O ministro Mauro Vieira foi escalado oficialmente pelo Palácio do Planalto para conduzir tratativas e falar em nome do País sobre a crise diplomática com Israel. A péssima repercussão para Lula levou o governo a tentar reagir. Apesar disso, nenhuma autoridade do governo admite erro de Lula. O ministro falou a jornalistas na Marina da Glória, no Rio, onde coordena os preparativos da primeira reunião de chanceleres do G-20, a partir desta quarta-feira, dia 21.

“O Brasil reagirá com diplomacia, mas com toda a firmeza, a qualquer ataque que receber, agora e sempre”, prometeu o chanceler brasileiro. “Estou seguro de que a atitude do governo Netanyahu e sua antidiplomacia não refletem o sentimento da sua população.
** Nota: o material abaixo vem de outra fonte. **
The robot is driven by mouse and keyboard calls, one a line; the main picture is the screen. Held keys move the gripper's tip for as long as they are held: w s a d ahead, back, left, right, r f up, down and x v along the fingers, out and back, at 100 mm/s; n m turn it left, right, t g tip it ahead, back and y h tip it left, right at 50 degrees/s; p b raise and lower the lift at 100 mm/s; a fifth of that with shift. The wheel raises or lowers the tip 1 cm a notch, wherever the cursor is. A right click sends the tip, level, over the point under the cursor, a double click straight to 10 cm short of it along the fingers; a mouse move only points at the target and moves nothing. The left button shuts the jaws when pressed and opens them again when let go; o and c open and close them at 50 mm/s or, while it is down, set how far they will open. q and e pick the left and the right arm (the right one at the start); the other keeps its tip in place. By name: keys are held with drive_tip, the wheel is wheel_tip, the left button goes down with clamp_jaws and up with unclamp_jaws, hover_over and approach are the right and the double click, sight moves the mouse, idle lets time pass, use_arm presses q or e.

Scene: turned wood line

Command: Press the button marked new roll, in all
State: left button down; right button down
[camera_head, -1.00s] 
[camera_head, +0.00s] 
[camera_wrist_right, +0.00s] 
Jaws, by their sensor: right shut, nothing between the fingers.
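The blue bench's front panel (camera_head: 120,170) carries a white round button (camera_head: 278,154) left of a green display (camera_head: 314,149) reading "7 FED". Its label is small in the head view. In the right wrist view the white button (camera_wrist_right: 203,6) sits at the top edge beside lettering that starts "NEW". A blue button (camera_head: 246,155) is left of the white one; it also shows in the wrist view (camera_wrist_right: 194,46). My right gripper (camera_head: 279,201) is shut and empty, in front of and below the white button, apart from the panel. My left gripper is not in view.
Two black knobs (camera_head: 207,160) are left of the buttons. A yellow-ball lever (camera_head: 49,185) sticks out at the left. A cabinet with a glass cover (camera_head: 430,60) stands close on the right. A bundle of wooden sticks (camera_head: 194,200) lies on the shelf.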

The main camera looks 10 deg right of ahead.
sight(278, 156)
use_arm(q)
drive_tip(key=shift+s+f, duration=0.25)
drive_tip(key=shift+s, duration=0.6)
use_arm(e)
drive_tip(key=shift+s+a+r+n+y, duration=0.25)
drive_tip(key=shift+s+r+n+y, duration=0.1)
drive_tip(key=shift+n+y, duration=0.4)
O povo israelense não merece essa desonestidade, que não está à altura da história de luta e de coragem do povo judeu. Em mais de 50 anos de carreira, nunca vi algo assim. Nossa amizade com o povo israelense remonta à formação daquele Estado, e sobreviverá aos ataques do titular da chancelaria de Netanyahu.”
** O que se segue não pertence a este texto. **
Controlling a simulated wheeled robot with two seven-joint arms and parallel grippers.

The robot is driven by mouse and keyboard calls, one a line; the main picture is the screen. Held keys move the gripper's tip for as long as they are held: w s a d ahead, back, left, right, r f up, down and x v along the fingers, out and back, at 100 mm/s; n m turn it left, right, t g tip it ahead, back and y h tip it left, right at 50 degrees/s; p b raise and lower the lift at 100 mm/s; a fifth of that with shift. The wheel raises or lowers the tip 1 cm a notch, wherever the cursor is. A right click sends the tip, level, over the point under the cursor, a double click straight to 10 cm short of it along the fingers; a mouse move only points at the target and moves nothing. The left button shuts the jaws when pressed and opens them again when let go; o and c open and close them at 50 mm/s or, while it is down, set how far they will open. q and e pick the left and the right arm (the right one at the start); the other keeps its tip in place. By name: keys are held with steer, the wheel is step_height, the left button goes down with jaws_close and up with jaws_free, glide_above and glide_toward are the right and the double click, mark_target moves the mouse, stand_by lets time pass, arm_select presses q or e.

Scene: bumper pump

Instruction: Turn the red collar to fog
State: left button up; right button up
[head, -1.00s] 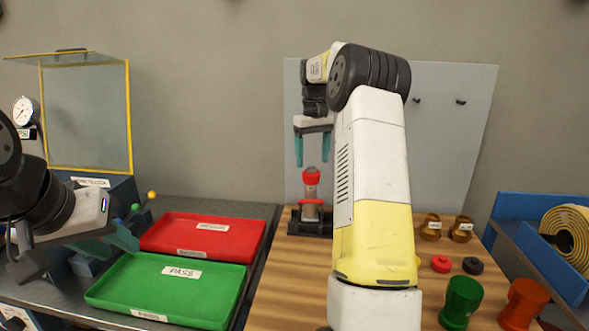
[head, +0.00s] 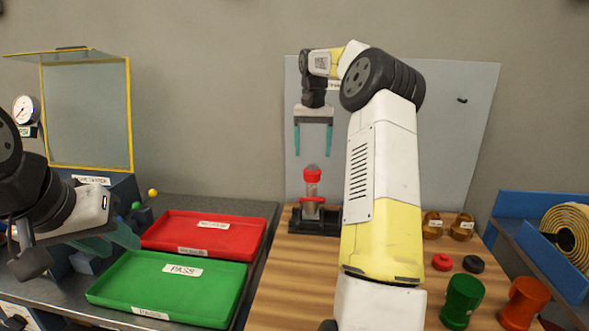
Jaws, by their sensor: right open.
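The red collar (head: 312,174) sits on top of an upright clear bottle (head: 312,190). The bottle stands in a black holder (head: 300,226) on the wooden board. My right gripper (head: 313,154) points down above the collar with its teal fingers apart, one to each side of it and higher up. It is open, empty and not touching the collar. The fog marking on the collar is too small to read. My left gripper (head: 125,236) is at the far left beside the trays; its teal fingers show, but their gap is unclear.
A red tray (head: 250,240) and a green PASS tray (head: 235,305) lie left of the wooden board (head: 285,275). Brown, green and orange cups, a red ring (head: 442,262) and a black ring (head: 473,264) stand at the right. My right arm hides part of the board.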

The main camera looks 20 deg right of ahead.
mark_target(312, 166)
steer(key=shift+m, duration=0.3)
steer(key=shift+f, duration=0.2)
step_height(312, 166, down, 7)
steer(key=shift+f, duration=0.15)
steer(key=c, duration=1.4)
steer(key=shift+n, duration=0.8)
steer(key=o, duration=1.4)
Mauro Vieira afirmou que a resposta de Netanyahu a Lula tem objetivos políticos internos e externos e serve para desviar o foco da campanha militar na Faixa de Gaza. O premiê israelense sofre forte pressão externa, inclusive de países aliados, por causa do número de vítimas civis. Seriam 29 mil mortes, segundo dados não checados de forma independente, mas divulgados pelo Ministério da Saúde em Gaza, um braço do Hamas, e pelas Nações Unidas.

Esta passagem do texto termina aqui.